Extract every line that contains the string "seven".

= = = = =

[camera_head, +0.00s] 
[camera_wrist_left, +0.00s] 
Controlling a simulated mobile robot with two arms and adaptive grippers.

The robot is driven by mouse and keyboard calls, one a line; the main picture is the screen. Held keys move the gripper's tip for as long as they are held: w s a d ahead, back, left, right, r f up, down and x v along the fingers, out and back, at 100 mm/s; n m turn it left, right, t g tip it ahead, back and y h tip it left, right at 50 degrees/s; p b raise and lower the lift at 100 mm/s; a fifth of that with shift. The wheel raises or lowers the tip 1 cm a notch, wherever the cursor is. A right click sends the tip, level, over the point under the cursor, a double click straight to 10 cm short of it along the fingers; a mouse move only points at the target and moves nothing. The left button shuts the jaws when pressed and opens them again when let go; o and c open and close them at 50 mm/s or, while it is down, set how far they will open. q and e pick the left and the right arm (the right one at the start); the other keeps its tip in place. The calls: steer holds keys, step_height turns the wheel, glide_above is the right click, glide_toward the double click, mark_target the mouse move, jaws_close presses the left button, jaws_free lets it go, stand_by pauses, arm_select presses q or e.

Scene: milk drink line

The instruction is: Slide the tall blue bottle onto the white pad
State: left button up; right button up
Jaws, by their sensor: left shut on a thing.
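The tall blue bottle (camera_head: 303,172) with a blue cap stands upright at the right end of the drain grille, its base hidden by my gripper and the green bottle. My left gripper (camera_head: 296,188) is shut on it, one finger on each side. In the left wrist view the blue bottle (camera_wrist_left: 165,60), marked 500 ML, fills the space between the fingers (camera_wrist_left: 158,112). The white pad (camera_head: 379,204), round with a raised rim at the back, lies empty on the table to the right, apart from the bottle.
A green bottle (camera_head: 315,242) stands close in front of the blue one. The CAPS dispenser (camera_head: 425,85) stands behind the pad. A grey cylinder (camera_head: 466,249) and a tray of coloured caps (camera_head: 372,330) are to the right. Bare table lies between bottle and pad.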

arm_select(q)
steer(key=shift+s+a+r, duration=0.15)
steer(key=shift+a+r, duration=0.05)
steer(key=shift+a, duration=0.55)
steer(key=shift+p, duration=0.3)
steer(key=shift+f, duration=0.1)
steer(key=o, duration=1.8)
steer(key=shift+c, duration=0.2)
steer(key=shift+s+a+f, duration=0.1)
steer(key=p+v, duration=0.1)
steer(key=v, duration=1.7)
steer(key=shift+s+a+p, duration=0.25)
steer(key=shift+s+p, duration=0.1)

= = = = =

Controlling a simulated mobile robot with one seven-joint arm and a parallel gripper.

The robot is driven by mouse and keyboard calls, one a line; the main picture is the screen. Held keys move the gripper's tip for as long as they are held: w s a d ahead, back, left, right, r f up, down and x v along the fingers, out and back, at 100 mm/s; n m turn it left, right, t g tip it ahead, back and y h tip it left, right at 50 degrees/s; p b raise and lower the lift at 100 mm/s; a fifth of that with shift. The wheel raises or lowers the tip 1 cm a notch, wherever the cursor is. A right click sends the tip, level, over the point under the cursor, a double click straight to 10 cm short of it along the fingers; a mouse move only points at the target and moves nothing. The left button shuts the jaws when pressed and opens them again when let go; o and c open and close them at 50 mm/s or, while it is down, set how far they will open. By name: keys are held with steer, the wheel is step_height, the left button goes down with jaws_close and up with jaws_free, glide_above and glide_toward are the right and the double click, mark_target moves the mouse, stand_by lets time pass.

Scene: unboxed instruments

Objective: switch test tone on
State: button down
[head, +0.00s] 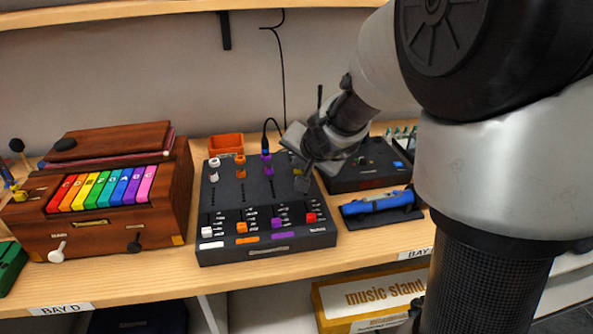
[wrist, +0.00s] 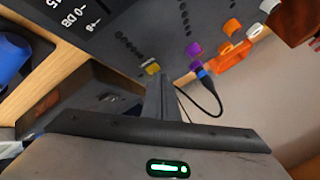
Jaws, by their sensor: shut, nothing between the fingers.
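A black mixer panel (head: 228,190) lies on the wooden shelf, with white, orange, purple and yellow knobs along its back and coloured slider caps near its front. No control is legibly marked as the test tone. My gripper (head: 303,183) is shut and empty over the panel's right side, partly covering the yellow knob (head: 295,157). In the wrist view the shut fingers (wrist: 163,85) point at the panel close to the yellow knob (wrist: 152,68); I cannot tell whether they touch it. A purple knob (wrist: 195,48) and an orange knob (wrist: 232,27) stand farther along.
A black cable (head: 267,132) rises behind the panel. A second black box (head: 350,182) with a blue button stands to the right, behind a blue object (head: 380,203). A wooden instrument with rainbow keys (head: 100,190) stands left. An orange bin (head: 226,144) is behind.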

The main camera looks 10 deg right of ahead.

= = = = =

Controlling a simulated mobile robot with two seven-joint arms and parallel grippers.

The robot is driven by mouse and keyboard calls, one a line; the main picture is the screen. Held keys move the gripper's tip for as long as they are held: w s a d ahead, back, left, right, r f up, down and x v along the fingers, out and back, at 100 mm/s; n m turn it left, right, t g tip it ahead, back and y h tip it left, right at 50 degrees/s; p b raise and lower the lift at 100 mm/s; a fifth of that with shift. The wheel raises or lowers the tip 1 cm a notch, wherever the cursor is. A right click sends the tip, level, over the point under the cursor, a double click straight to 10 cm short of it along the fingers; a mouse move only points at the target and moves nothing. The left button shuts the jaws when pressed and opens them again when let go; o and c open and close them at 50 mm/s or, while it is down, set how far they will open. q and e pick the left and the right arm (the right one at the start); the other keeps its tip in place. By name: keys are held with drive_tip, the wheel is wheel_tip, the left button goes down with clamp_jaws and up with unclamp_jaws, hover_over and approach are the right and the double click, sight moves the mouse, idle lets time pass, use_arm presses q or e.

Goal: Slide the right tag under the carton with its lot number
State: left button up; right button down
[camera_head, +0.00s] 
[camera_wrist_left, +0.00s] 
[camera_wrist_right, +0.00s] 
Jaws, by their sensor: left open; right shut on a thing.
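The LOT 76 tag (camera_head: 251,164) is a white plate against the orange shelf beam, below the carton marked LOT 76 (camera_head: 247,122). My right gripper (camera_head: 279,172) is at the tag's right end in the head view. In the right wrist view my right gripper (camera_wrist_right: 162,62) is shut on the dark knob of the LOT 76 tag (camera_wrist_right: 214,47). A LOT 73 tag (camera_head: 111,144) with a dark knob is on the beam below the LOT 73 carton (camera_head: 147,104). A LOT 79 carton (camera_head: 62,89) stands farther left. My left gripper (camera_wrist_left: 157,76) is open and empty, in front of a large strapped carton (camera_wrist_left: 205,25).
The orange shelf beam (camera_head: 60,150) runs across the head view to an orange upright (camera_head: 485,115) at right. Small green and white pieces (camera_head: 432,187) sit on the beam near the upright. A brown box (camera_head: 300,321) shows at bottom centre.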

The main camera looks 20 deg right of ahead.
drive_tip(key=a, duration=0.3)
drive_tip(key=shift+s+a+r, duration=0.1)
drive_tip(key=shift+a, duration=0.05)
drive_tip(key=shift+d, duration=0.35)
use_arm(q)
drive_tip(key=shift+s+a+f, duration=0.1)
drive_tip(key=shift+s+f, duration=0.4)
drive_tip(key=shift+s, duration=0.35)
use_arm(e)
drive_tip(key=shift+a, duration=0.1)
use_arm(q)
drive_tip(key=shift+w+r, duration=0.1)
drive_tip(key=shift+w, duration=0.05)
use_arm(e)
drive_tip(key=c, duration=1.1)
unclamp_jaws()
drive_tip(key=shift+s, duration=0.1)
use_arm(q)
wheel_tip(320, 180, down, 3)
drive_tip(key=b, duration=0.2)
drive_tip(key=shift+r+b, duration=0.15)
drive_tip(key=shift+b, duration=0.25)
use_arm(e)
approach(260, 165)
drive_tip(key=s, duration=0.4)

= = = = =

### Written solution
Controlling a simulated mobile robot with one seven-joint arm and a parallel gripper.
Controlling a simulated mobile robot with two seven-joint arms and parallel grippers.

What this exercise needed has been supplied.